## Robot episode records
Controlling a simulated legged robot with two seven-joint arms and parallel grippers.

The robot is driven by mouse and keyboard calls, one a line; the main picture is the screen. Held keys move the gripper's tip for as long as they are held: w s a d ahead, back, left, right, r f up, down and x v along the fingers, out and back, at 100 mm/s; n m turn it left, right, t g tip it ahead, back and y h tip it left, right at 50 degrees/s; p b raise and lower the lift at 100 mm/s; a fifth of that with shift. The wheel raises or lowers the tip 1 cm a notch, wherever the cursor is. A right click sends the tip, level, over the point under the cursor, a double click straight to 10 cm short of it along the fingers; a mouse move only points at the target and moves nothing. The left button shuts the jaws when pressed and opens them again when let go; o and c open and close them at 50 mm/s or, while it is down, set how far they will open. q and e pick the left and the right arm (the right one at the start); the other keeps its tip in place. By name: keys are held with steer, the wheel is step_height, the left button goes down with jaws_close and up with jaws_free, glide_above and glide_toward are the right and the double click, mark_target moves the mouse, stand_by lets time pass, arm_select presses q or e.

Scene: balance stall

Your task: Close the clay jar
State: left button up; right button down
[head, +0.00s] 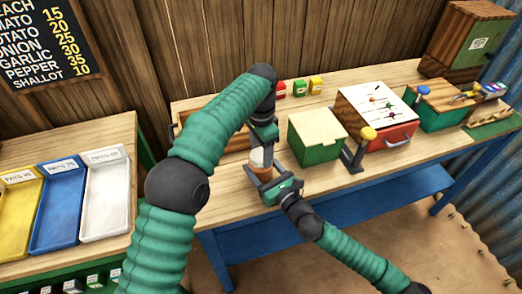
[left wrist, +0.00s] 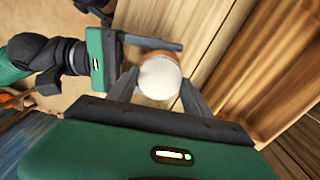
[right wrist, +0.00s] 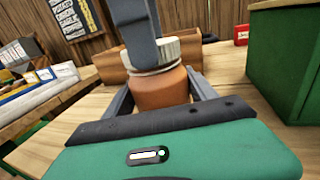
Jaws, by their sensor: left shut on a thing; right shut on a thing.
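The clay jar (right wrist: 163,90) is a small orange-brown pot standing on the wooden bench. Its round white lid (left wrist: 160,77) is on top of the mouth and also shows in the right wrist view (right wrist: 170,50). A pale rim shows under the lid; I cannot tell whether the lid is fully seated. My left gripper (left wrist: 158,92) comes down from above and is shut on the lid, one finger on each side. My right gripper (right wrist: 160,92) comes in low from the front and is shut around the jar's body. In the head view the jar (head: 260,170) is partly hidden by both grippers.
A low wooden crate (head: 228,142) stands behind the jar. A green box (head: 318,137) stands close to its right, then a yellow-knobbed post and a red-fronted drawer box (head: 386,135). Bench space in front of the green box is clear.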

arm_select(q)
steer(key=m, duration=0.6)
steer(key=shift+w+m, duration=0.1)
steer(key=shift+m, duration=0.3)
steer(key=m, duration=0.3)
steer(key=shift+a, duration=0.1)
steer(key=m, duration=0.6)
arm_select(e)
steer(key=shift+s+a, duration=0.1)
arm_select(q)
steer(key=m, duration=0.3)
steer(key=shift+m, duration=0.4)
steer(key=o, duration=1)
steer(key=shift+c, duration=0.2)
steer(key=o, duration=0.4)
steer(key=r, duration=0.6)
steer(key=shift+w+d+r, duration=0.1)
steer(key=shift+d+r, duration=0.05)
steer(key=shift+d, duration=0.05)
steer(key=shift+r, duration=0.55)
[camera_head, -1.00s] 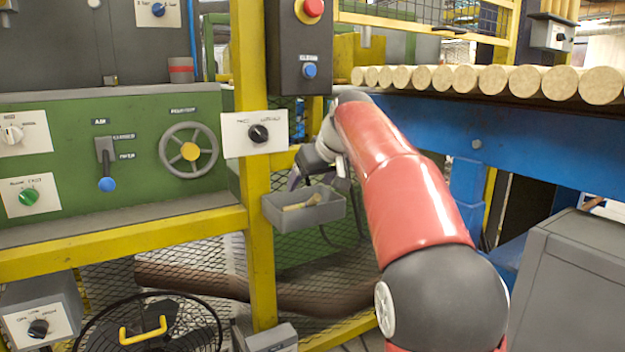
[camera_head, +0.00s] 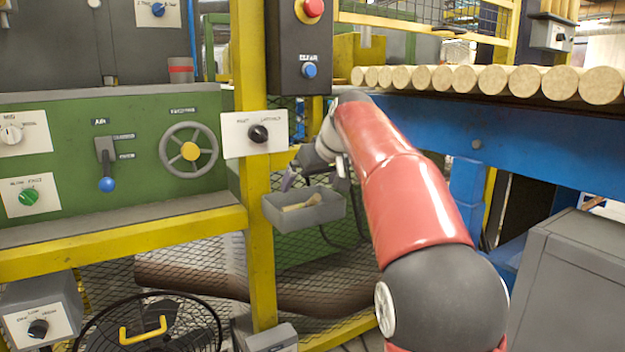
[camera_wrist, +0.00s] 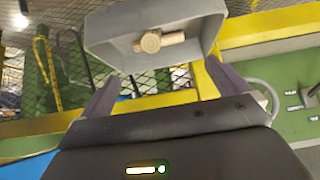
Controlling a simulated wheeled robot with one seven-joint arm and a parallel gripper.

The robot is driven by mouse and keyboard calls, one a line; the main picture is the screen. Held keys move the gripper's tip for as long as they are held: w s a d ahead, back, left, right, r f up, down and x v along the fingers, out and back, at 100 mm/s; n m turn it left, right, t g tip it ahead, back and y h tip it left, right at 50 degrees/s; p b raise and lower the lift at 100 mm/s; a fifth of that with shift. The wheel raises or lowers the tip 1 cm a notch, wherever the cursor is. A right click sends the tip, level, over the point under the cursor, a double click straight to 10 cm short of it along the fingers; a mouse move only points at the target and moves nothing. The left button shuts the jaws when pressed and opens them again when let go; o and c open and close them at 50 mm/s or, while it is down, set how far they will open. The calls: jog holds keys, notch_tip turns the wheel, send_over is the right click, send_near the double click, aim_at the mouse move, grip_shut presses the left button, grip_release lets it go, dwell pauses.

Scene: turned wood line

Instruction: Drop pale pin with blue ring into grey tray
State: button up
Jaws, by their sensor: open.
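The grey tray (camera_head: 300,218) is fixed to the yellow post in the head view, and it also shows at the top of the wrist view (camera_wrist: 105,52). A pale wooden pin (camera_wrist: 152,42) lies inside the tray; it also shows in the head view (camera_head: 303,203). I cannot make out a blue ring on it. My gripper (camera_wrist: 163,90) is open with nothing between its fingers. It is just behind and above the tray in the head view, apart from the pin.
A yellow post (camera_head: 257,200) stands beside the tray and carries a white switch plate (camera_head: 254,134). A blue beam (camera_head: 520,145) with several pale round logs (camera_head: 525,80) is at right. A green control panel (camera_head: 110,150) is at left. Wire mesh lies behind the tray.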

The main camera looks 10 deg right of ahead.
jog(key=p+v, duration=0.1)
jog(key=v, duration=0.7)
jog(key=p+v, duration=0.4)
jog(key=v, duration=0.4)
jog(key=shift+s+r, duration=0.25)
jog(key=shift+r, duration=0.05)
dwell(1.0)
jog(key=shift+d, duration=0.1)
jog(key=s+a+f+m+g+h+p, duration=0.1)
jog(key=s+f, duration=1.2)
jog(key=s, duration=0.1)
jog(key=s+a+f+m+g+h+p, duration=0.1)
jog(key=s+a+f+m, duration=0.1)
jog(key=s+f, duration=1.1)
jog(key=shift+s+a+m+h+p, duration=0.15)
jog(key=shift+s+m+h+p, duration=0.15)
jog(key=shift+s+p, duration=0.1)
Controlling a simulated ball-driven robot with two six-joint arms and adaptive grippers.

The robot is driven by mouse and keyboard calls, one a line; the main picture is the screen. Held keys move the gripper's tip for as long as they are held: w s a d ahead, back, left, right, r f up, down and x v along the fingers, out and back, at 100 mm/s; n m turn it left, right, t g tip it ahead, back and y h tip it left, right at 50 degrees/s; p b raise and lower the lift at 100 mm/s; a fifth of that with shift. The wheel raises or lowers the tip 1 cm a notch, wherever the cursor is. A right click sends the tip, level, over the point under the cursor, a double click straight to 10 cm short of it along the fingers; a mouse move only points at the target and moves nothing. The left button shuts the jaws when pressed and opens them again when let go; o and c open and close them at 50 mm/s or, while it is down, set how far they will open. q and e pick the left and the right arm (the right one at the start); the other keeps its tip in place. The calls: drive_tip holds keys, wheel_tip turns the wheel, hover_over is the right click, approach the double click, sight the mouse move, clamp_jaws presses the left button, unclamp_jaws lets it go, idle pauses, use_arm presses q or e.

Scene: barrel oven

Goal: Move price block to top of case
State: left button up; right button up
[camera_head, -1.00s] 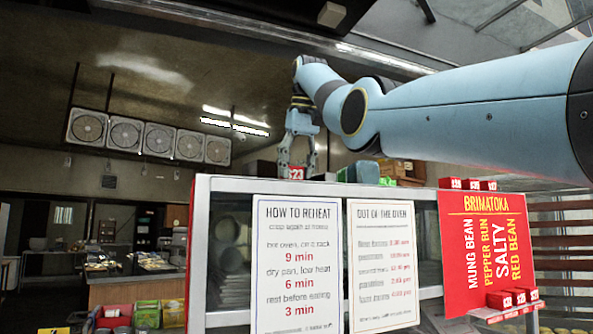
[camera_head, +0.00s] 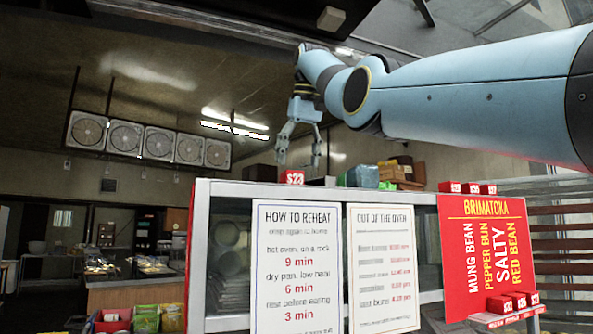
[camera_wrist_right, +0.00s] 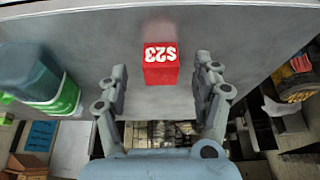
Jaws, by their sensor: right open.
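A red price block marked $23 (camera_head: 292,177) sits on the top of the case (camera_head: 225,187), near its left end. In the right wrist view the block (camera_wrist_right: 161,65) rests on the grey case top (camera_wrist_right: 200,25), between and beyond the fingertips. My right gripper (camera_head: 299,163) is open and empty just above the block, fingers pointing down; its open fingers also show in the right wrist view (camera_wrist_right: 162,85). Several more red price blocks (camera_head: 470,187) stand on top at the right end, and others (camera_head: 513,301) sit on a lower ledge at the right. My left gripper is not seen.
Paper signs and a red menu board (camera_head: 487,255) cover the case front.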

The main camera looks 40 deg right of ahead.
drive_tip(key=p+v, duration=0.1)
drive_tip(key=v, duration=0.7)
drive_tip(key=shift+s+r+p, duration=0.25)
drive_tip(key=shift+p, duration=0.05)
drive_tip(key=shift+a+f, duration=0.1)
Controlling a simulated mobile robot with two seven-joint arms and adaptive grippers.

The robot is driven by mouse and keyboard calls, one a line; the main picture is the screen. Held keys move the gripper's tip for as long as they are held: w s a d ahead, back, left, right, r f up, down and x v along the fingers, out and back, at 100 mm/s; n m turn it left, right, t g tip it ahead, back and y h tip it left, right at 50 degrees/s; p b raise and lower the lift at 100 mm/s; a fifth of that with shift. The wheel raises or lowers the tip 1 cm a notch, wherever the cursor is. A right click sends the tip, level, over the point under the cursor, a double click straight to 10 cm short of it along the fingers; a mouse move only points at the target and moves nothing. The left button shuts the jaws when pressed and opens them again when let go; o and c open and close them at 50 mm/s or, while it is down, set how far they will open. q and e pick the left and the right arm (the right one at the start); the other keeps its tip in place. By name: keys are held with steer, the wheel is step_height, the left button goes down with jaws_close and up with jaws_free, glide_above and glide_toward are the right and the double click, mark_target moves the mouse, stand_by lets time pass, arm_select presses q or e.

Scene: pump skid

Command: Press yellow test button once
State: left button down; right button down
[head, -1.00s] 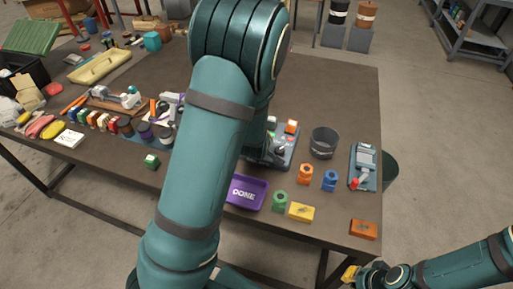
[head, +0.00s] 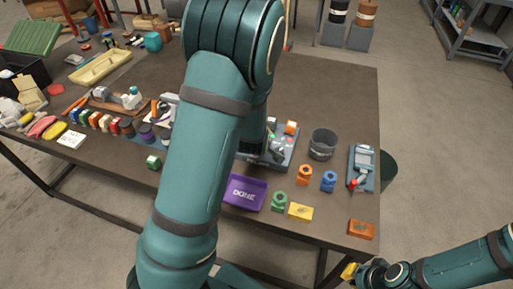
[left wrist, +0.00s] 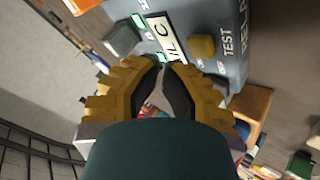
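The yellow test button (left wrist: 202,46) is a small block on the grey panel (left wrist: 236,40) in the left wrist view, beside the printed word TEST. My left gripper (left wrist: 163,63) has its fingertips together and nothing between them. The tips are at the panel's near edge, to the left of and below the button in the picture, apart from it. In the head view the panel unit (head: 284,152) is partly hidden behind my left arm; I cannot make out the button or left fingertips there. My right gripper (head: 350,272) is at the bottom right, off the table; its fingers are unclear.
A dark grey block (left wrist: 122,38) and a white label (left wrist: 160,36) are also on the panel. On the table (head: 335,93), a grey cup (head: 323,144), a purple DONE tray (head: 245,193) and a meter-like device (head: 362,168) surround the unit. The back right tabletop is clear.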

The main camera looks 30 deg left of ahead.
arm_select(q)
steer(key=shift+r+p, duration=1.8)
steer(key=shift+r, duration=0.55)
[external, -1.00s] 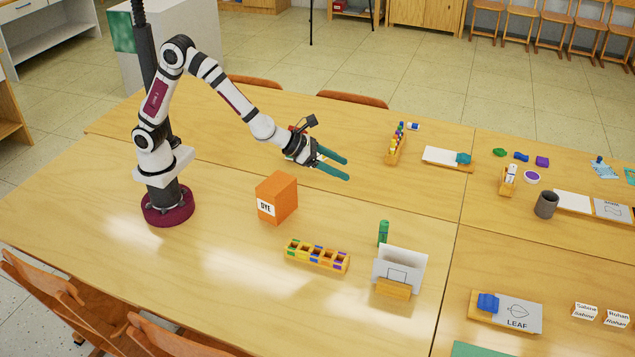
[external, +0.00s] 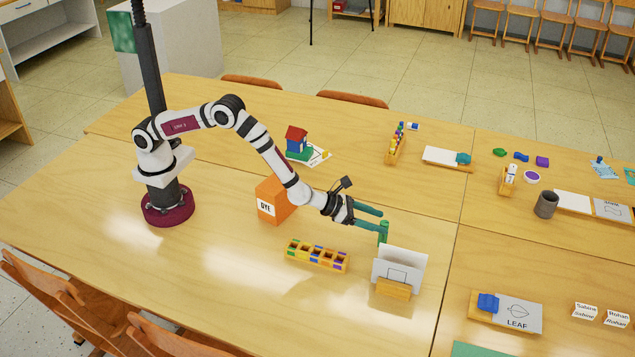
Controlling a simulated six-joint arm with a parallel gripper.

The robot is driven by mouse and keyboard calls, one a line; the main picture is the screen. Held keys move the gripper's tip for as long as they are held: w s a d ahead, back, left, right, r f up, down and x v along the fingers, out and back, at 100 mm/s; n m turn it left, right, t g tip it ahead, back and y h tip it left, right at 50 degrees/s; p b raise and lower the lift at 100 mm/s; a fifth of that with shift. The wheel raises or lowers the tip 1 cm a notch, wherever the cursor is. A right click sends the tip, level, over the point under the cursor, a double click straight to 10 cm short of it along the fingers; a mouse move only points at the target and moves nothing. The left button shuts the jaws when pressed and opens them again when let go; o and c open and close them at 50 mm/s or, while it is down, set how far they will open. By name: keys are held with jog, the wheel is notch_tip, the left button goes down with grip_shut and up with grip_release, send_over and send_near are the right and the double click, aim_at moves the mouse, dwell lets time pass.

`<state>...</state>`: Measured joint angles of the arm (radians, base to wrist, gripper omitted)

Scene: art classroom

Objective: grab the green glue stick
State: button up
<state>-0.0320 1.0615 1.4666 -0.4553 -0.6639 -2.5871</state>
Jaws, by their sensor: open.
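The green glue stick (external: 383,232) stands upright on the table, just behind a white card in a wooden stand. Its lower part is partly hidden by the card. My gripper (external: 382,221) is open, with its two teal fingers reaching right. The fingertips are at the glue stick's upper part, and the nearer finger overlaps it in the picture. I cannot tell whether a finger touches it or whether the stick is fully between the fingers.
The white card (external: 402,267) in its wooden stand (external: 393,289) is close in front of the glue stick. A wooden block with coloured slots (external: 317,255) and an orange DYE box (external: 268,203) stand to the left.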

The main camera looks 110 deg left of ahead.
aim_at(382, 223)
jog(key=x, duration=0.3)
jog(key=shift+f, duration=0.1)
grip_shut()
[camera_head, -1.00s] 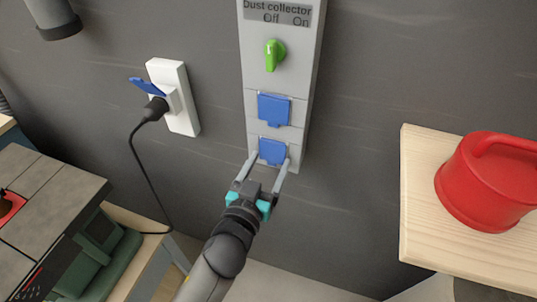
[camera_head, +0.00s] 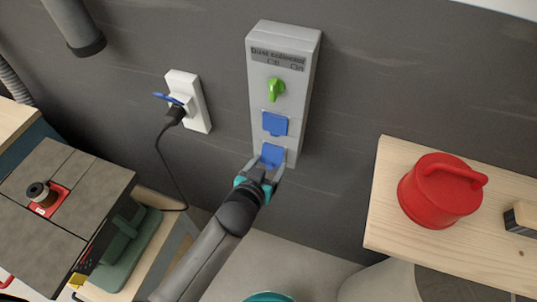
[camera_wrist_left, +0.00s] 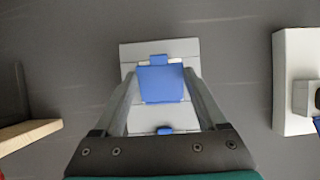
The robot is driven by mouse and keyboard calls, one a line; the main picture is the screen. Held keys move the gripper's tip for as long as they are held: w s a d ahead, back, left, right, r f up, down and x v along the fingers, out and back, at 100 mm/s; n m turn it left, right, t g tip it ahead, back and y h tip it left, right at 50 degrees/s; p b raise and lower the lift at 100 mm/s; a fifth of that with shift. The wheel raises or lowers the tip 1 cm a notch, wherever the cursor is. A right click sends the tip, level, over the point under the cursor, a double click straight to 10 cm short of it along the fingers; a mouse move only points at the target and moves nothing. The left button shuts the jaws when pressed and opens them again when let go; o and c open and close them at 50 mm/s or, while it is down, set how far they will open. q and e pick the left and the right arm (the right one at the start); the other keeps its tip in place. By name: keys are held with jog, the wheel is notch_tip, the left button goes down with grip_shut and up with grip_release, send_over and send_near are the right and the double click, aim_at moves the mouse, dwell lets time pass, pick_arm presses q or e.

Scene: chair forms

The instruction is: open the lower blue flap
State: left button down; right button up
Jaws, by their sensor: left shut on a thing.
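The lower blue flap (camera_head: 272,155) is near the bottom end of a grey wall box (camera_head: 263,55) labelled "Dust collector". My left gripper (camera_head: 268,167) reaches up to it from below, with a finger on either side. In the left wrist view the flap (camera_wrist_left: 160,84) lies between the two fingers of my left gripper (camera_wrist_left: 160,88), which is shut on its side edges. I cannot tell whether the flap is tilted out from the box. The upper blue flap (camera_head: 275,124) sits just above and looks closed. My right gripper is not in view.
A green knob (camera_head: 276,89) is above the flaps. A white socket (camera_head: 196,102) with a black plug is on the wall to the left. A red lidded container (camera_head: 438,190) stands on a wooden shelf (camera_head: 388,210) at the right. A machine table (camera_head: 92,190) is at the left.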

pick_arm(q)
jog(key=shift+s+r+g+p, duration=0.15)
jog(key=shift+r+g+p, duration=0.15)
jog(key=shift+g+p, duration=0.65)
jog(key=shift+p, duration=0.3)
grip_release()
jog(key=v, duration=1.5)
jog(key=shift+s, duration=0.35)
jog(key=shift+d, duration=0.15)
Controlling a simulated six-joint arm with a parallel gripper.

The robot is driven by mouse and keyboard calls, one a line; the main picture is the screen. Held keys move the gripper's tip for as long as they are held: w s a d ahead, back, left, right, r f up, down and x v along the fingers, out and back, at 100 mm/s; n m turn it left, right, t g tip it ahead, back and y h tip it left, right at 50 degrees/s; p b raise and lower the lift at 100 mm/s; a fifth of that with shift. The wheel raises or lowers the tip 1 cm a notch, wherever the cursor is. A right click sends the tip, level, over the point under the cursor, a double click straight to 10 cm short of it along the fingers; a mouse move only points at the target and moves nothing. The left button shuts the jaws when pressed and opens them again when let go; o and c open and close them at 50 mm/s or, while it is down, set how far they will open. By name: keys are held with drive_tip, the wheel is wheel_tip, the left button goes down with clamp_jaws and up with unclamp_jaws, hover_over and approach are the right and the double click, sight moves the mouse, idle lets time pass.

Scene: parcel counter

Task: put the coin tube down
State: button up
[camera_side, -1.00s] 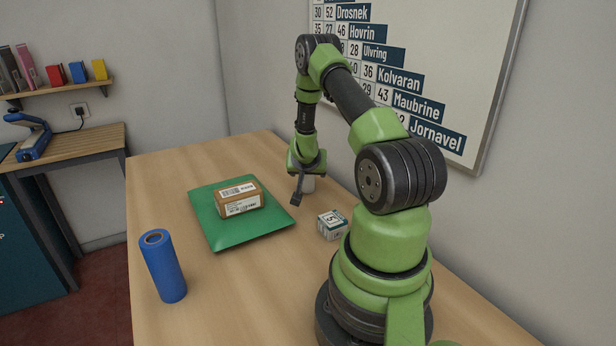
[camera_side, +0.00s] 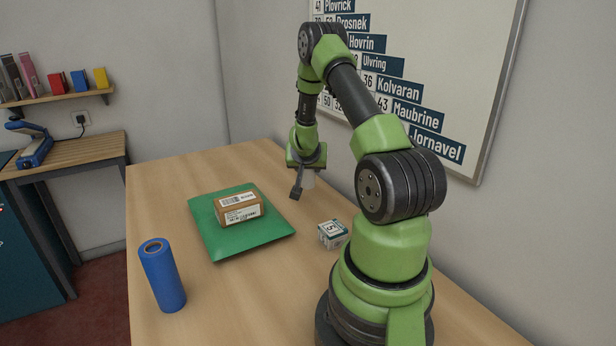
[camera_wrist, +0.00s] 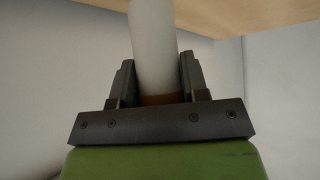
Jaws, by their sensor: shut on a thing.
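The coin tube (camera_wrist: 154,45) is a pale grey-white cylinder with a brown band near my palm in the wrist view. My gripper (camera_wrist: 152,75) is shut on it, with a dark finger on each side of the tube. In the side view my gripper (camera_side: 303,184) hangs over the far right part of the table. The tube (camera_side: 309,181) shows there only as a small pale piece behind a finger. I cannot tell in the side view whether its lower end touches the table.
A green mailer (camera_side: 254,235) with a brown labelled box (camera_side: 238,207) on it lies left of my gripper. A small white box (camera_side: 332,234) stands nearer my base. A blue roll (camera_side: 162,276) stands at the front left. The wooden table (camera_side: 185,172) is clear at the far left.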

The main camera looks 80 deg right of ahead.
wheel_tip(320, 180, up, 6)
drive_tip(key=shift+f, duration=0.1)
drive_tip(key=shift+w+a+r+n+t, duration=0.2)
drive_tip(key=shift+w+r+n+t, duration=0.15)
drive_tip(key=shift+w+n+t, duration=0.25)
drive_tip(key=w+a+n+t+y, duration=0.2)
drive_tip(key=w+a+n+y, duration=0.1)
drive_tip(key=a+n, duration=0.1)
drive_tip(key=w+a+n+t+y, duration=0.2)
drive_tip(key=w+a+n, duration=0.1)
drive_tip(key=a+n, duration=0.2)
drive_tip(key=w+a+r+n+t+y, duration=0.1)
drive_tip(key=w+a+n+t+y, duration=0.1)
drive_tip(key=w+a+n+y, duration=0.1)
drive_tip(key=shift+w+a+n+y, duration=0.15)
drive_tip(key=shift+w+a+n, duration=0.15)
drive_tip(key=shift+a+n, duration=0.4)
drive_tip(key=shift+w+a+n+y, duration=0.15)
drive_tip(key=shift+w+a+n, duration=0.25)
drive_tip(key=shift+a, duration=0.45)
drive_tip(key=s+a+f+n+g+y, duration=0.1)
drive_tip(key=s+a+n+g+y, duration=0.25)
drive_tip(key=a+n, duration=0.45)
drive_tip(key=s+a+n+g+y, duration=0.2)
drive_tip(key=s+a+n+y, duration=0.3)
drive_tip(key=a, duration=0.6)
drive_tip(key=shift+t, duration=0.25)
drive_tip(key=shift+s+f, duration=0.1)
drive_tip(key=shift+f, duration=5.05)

## Exercise description
Using the data above, copy exactly the lines from the one containing "Scene: barrel oven" to the one containing "Controlling a simulated mobile", inclusive. Exclude the pictures.

## Solution for this problem
Scene: barrel oven

Goal: Move price block to top of case
State: left button up; right button up
[camera_head, -1.00s] 
[camera_head, +0.00s] 
[camera_wrist_right, +0.00s] 
Jaws, by their sensor: right open.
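A red price block marked $23 (camera_head: 292,177) sits on the top of the case (camera_head: 225,187), near its left end. In the right wrist view the block (camera_wrist_right: 161,65) rests on the grey case top (camera_wrist_right: 200,25), between and beyond the fingertips. My right gripper (camera_head: 299,163) is open and empty just above the block, fingers pointing down; its open fingers also show in the right wrist view (camera_wrist_right: 162,85). Several more red price blocks (camera_head: 470,187) stand on top at the right end, and others (camera_head: 513,301) sit on a lower ledge at the right. My left gripper is not seen.
Paper signs and a red menu board (camera_head: 487,255) cover the case front.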

The main camera looks 40 deg right of ahead.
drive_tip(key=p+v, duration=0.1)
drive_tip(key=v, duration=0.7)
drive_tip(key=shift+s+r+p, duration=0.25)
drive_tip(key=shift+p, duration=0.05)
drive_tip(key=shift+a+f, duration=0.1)
Controlling a simulated mobile robot with two seven-joint arms and adaptive grippers.

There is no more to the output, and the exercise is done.